About Kirsty S
Lives in London, United Kingdom
Since Feb 2015
I have travelled extensively through Southeast Asia. I know Thailand and Malaysia particularly well, but also love Vietnam, Cambodia and Singapore. I travel to this part of the world whenever I can, sometimes on a short trip while on route to Australia, and sometimes for extended periods of time so that I can really get beneath the skin of a particular area – whether I’ve been to that spot before or not. I've spent a lot of time in Bangkok – it's a fascinating melting pot of a city where there's always something new to explore. I also love Hanoi and have explored it both independently and as part of an organised tour. More than anything, I love discovering something new while travelling and sharing it with those who have the same passion for travel as I do. I’m a bit of a foodie and never get bored of the beach.
Sacred & Religious Sites
Sacred & Religious Sites
Flea & Street Markets
Gift & Speciality Shops,
Flea & Street Markets, Gift & Speciality Shops,
Points of Interest & Landmarks
Wat Arun (or the Temple of Dawn) sits on the west bank of the Chao Phraya River. It is one of the most stunning temples in Bangkok, with a unique design made up of colourfully decorated ceramics, which were said to have been donated by local people. Presiding majestically over the water, Wat Arun is a sight to behold and an absolute must-see when visiting Bangkok.
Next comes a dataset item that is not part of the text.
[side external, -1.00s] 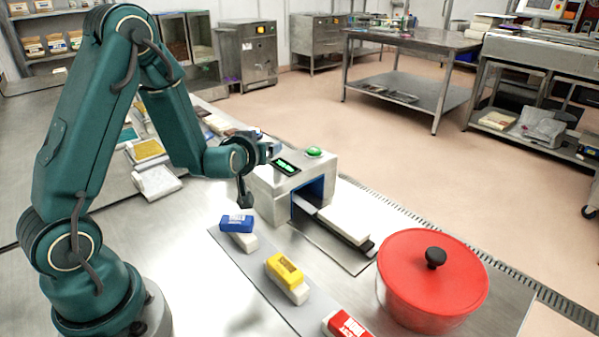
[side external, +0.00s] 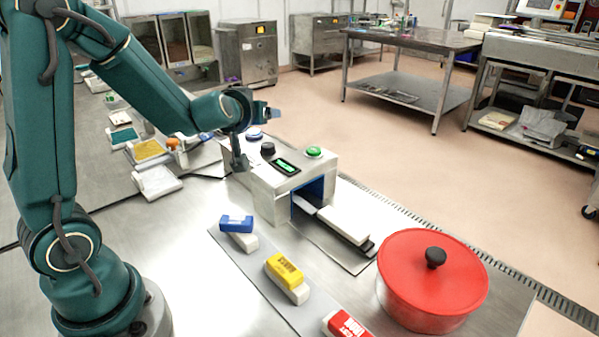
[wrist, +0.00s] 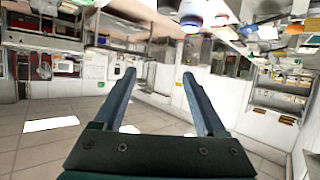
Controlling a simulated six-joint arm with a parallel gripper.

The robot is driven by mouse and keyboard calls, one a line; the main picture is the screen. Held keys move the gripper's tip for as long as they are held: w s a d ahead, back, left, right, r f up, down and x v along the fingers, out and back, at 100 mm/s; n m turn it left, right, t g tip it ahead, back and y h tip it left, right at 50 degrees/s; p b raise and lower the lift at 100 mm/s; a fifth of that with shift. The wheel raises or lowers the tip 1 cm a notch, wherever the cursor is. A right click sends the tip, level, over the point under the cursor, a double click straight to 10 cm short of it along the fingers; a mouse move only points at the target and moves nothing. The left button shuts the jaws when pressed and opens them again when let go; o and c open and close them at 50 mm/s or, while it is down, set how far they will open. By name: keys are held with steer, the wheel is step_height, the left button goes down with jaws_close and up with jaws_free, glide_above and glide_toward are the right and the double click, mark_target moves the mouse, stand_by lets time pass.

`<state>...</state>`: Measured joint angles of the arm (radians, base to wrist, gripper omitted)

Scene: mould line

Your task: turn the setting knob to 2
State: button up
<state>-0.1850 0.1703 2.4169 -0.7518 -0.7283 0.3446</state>
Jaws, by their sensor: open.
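A grey machine (side external: 262,193) stands on the steel table. Its top carries a black knob (side external: 267,149), taken to be the setting knob, between a blue button (side external: 254,134) and a lit display (side external: 286,166). A green button (side external: 314,152) is at its right end. The knob's setting is too small to read. My gripper (side external: 272,111) is above the machine's back end, apart from the knob, fingers pointing right. In the wrist view my gripper (wrist: 158,76) is open with nothing between its fingers; the knob cannot be made out there.
A white block lies on the dark track (side external: 352,238) at the machine's opening. Blue (side external: 236,223), yellow (side external: 284,269) and red (side external: 346,325) labelled blocks lie on a grey strip. A red-lidded pot (side external: 433,270) stands at the right.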

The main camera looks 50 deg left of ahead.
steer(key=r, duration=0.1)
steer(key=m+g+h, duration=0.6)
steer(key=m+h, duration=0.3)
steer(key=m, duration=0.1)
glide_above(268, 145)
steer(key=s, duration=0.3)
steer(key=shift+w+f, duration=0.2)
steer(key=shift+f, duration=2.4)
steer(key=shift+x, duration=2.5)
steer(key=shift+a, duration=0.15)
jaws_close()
The Grand Palace complex consists of several impressive buildings including Wat Phra Kaew (Temple of the Emerald Buddha). Thai kings stopped living in the palace at around the turn of the twentieth century, but the grounds are still used to mark ceremonial occasions, and the complex remains the spiritual heart of Thailand. It’s enough to marvel at the magnificent Grand Palace itself, but visitors can also gain entry to see the royal thrones on weekdays.
Definitely one for the morning as it closes mid-afternoon, Wat Phra Kaew or the Temple of the Emerald Buddha is regarded as the most important Buddhist temple in Thailand. Located within the grounds of the Grand Palace (see above), it houses the highly revered Buddha image carved from a single block of jade that dates back to the 14th century.
Khlong Lat Mayom Floating Market may be more low-key than Damnoen Saduak or Amphawa Floating Markets but if you’re short on time it’s easier to get to – plus there’s a more laid-back, local atmosphere about Khlong Lat Mayom. Arrive around midday and set up camp next to the boat restaurants to take your pick from the many options for lunch. Take a browse around the dry section of the market too, which offers handicrafts and yet more culinary delights.
Siam Square is a shopping hub right in the heart of the city. It’s the sort of place where you can find brash T-shirts alongside tailored suits, and most things in-between. It’s a creative and vibrant spot featuring huge malls and tiny alleyways lined with boutique shops and markets. Head down after lunch and hang out with Bangkok’s students, media types and fashionistas.
If your day in Bangkok falls on a weekend, don’t miss the Chatuchak Weekend Market. Chatuchak is home to somewhere in the region of 8000 stalls offering every item you could possibly imagine. Another must-do in Bangkok.
Bangkok’s Chinatown is open throughout much of the day but really comes alive after dark. Head here as the sun sets to partake in a spot of shopping (and bartering) and to enjoy a pre-dinner snack. It's got everything from dim sum to traditional Thai noodles. It’s a colourful, chaotic, and sometimes even claustrophobic place, but it sure is a lot of fun.
If you’re staying elsewhere, squeeze in a quick trip to the infamous Khao San Road, even if it’s just to find out what all the fuss is about! It’s a heady mix of tourists, street stalls, guest houses and bars. If you’ve had enough of haggling, get yourself a drink and pull up a chair for what will surely be an interesting spot of people watching.
What better way to enjoy your dinner than by combining it with an evening cruise along the river? It’s been a busy day, so sit back, feast on delicious food and enjoy the entertainment as the city lights drift passed you.
OK, so maybe there are a few too many girly bars along Soi Cowboy, but it’s the perfect place to let your hair down after a jam-packed day in Bangkok. This nightlife spot has more of a fun, carnival feel to it than places like Patpong. Expect bright neon lights, lots of ‘go go’ bars, plenty of tourists and... a whole lot of fun.